- _DATASET SECTION_
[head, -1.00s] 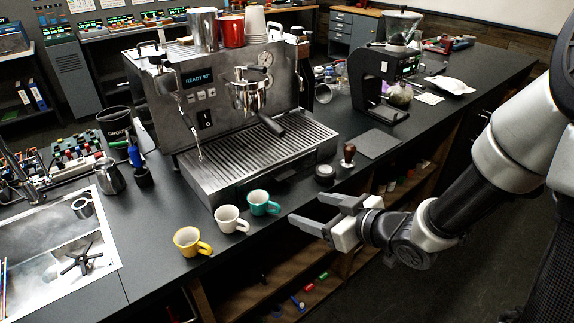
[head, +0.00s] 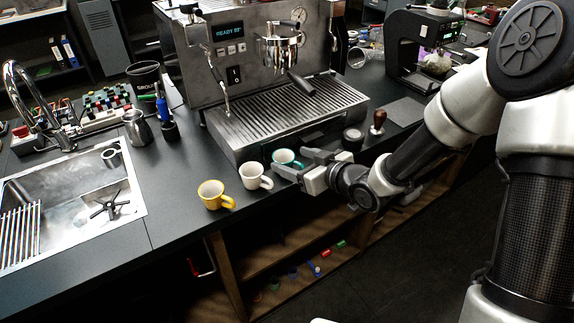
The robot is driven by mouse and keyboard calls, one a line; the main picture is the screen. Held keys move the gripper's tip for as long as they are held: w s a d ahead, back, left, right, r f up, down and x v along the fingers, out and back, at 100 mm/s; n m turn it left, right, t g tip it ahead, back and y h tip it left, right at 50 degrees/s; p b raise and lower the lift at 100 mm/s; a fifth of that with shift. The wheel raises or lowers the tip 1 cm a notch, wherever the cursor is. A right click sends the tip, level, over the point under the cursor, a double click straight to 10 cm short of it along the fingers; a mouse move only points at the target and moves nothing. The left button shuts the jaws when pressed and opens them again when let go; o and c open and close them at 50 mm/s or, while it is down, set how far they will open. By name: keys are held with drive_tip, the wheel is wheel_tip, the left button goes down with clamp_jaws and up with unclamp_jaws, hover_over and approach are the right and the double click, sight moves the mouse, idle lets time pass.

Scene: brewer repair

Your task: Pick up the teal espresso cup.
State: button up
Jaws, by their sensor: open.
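The teal espresso cup (head: 284,157) stands upright on the dark counter, in front of the espresso machine's drip tray. It is the rightmost of three cups in a row. My gripper (head: 288,164) is open, with its fingers pointing left at the cup. The fingers overlap the cup in the picture and hide its lower part. I cannot tell whether they touch it.
A white cup (head: 254,177) stands just left of the teal one, and a yellow cup (head: 212,195) further left. The espresso machine (head: 285,115) is close behind. A tamper (head: 377,121) stands to the right. The counter's front edge runs below the cups.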

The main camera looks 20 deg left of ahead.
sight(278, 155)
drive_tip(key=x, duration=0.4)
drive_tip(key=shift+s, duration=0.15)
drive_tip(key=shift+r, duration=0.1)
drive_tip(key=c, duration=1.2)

- _DESCRIPTION OF THE TASK_
Your task is to output exactly the lines running from the one with "Jaws, by their sensor: open." through the final line of the material above, with both ends included.

- _COMPLETE OUTPUT_
Jaws, by their sensor: open.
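The teal espresso cup (head: 284,157) stands upright on the dark counter, in front of the espresso machine's drip tray. It is the rightmost of three cups in a row. My gripper (head: 288,164) is open, with its fingers pointing left at the cup. The fingers overlap the cup in the picture and hide its lower part. I cannot tell whether they touch it.
A white cup (head: 254,177) stands just left of the teal one, and a yellow cup (head: 212,195) further left. The espresso machine (head: 285,115) is close behind. A tamper (head: 377,121) stands to the right. The counter's front edge runs below the cups.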

The main camera looks 20 deg left of ahead.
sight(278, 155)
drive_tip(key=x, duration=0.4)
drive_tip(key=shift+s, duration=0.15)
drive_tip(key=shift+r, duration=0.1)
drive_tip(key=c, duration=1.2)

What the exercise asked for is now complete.